Üçüncüsü, hükümet Irak'a topyekûn bir saldırının tam da Türkiye'deki Kürt ayrılıkçıların istediği şey olduğunun gayet farkında. Türkiye'ye zarar vermenin Türk ordusunu Irak, ABD ve AB'yle çatışmaya sokmaktan daha iyi bir yolu var mı? Erdoğan'ın bu tuzağa düşmeye hiç niyeti yok.
Bunlar göz önüne alındığında, Türk meclisinin son tutumu, Irak'taki Bölgesel Kürt Yönetimi'ne Türkiyeli Kürtleri sınır dışı etmek için verilen bir ültimatom ve ABD'yi Irak'taki nüfuzunu kullanmaya ikna etme girişimi olarak görülmeli. Bu, bir savaş ilanı değil, 'beysbol siyaseti'.
Zaten tezkere de Türkiye'nin sınırlı niyetini vurgulamak için dikkatle yazıldı. Türk ordusunun Irak'ı işgal veya Irak Kürtlerini ya da onların petrol altyapısını tehdit etmek gibi bir niyeti olmadığının altını çiziyor. Bir saldırının Irak'ın Kürt bölgelerini yabancı yatırımcılar için daha az cazip kılacağı muhakkak. Fakat Türkiye'nin yabancı petrol şirketlerinin varlıklarına saldırması için bir neden yok.
Merkezi Irak hükümeti de risklerin farkında ve muhtemelen azami itidali sergileyecek. Kuzey Irak'a sınırlı bir Türk saldırısı büyük ihtimalle kınama ve Irak'ın egemenliğine dair cafcaflı birkaç açıklamanın ötesinde tepki görmeyecektir.
Kerkük etrafındaki petrol altyapısına ve Bölgesel Kürt Yönetimi'nin kontrolündeki diğer bölgelere yönelik tehditler de asgari düzeyde. Türkiye Kerkük'ten Ceyhan limanına uzanan 1000 kilometrelik petrol boru hattını kapatmanın kısa vadede pek az etkisi olacağını biliyor, zira Irak'ın petrol ithalatının büyük kısmı Türkiye sınırına yüzlerce kilometre uzaklıktaki güney bölgesinden gidiyor.
Dahası Türk ordusu Iraklı Kürtler üzerindeki baskıyı çok daha güçlü önlemlerle artırabilir. Ana sınır kapılarını kapatabilir; bu kapılar Iraklı Kürtler için önemli, zira buralardan gıda, yakıt ve başka mallar geliyor. Türk ordusu Kuzey Irak'a ithal edilen elektriği de kesebilir.

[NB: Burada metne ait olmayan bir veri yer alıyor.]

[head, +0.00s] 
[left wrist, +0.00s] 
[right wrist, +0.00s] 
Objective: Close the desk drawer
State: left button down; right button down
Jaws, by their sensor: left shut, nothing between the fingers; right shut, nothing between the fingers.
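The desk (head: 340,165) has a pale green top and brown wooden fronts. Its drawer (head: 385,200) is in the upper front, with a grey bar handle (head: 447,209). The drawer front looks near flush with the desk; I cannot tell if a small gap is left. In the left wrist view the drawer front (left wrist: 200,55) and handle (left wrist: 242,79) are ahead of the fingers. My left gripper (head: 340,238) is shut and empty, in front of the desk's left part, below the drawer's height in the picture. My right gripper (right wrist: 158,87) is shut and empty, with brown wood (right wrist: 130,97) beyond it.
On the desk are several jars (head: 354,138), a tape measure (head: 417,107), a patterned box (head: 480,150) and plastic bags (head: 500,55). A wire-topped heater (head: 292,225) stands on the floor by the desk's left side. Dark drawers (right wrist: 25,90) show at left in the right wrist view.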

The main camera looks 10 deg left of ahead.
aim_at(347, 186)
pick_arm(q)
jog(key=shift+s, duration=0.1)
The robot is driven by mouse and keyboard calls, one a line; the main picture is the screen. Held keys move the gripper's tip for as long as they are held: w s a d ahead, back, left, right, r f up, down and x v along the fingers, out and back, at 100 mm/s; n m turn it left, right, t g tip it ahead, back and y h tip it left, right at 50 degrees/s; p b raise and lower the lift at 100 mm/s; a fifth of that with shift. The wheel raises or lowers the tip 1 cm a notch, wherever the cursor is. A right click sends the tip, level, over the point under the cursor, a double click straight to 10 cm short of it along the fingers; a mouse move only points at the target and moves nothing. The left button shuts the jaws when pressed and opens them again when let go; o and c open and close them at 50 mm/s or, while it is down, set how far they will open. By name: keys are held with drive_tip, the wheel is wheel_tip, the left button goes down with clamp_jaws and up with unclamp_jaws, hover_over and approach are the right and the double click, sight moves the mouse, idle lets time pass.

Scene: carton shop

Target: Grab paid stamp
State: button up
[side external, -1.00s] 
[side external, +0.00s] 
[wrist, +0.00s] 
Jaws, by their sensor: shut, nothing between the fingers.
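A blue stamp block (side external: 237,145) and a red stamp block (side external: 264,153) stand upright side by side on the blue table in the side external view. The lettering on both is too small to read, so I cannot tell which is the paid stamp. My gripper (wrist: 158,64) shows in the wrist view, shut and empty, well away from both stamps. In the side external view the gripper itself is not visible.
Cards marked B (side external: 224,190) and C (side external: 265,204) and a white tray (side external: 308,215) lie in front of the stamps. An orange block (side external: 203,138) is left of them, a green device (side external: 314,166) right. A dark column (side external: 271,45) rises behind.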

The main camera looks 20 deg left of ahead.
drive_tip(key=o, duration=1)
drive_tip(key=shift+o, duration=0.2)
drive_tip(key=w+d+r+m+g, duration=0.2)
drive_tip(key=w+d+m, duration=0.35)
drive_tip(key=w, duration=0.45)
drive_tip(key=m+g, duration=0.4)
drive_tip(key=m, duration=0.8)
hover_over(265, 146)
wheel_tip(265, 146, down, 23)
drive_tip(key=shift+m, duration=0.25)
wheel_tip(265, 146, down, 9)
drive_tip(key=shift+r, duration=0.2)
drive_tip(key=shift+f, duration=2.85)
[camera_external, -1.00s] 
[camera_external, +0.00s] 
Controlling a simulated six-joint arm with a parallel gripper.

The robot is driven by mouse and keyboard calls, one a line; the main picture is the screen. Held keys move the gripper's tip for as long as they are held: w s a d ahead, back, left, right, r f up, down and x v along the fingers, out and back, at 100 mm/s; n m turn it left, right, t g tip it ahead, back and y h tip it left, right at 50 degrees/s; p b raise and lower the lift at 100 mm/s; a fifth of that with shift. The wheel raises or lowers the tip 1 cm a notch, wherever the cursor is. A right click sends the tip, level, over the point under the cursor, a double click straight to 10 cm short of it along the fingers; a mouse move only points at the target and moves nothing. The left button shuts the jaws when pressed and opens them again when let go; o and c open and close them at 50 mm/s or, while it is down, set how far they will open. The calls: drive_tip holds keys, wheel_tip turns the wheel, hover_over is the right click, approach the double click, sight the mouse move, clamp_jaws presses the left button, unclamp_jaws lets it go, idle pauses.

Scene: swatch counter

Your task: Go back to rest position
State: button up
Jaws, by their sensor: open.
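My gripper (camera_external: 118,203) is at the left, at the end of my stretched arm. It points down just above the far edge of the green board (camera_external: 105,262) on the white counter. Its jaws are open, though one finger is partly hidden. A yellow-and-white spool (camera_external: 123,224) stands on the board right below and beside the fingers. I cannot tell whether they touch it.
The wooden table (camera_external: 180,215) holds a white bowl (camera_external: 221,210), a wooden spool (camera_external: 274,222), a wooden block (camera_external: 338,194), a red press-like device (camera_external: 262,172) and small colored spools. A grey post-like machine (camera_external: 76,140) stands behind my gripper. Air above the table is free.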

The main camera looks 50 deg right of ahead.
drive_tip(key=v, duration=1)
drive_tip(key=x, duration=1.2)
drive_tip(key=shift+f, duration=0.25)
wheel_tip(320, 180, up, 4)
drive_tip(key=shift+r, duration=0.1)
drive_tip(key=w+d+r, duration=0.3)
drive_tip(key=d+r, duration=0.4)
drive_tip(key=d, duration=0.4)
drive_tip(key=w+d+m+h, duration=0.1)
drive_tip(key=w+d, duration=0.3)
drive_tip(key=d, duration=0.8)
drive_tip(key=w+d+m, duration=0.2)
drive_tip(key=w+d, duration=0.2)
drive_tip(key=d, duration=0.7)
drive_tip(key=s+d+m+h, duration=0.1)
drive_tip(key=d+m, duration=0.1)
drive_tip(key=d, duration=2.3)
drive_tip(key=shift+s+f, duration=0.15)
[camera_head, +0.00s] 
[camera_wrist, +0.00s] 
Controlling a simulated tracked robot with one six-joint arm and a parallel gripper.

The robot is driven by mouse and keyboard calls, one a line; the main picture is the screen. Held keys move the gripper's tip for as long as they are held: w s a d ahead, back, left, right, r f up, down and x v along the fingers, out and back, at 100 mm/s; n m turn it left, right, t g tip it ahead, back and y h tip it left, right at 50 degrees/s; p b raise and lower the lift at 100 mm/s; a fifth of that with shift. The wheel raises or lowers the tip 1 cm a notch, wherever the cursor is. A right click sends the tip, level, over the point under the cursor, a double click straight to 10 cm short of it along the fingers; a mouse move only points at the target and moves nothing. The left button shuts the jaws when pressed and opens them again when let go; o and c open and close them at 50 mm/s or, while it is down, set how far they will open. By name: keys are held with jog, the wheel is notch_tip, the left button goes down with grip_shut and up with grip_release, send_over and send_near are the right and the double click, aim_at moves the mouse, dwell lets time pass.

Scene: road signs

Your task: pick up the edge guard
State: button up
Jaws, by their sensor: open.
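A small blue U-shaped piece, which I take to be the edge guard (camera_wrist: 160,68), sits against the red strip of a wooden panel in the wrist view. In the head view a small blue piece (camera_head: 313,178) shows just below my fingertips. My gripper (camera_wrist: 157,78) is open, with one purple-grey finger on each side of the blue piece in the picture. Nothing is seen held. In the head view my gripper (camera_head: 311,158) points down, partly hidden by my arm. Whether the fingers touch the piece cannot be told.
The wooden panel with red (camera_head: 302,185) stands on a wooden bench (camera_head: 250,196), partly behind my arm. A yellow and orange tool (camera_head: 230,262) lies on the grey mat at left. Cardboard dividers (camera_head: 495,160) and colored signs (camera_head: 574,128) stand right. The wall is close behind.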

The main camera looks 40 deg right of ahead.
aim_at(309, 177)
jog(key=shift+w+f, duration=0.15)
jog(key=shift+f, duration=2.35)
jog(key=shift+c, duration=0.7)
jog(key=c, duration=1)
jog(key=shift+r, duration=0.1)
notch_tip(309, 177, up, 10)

Ancak küçük çaplı operasyonlar bile risk doğurur. PKK Türkiye içindeki asker veya sivillere yönelik bir saldırı furyası başlatırsa, kamuoyunun öfkesi Erdoğan'a her şeyi göze almaktan başka seçenek bırakmaz. Mesele, Türkiye'nin Kuzey Irak'taki bölgesel yönetimle doğrudan görüşmeyi reddetmesiyle daha da içinden çıkılmaz bir hal alıyor. Türkiye bu tür görüşmelerin Iraklı Kürtlerin kazandığı özerkliğin tanınması anlamına gelmesinden çekiniyor. Milliyetçiler ve ordunun düşünmek bile istemediği bir durum bu.
Irak Başbakanı Maliki açısından da risk var, zira Türk ordusunun Kuzey Irak'a saldırıları hükümetin giderek bağımlı hale geldiği Kürt desteğini azaltabilir. Sünni Araplar ve Kürtler Maliki'nin İran'ın Irak topraklarına yönelik, sınırı geçip saldırılar düzenleyen İranlı Kürt militanları vurmak için topa tutmasına verdiği yumuşak tepkiye zaten ateş püskürüyor.
İşgal olsa olsa ayrılıkçılara yarar
ABD için de riskler var. Irak ve Afganistan'daki Amerikan birliklerine mühimmatın büyük bölümü Türkiye'deki İncirlik Hava Üssü üzerinden gidiyor. ABD Temsilciler Meclisi'nin 90 yıl önce Türklerin Ermenileri soykırıma uğrattığını tanıyan bir tasarıyı onaylama tehdidi göz önüne alındığında, iki ülkenin bir de Irak konusunda karşı karşıya gelmesi için hiç de uygun bir zaman değil.
Fakat en kötü senaryo mahiyetinde Türkiye'nin Kuzey Irak'a yönelik bir işgal harekâtı, olsa olsa Türkiye'deki Kürt ayrılıkçıların değirmenine su taşır. Bu yüzden de muhtemelen serinkanlılık galebe çalacaktır. Sınırlı operasyon ihtimali artıyor. Türkiye'yle Iraklı Kürtler arasında bir savaş ihtimaliyse azalıyor.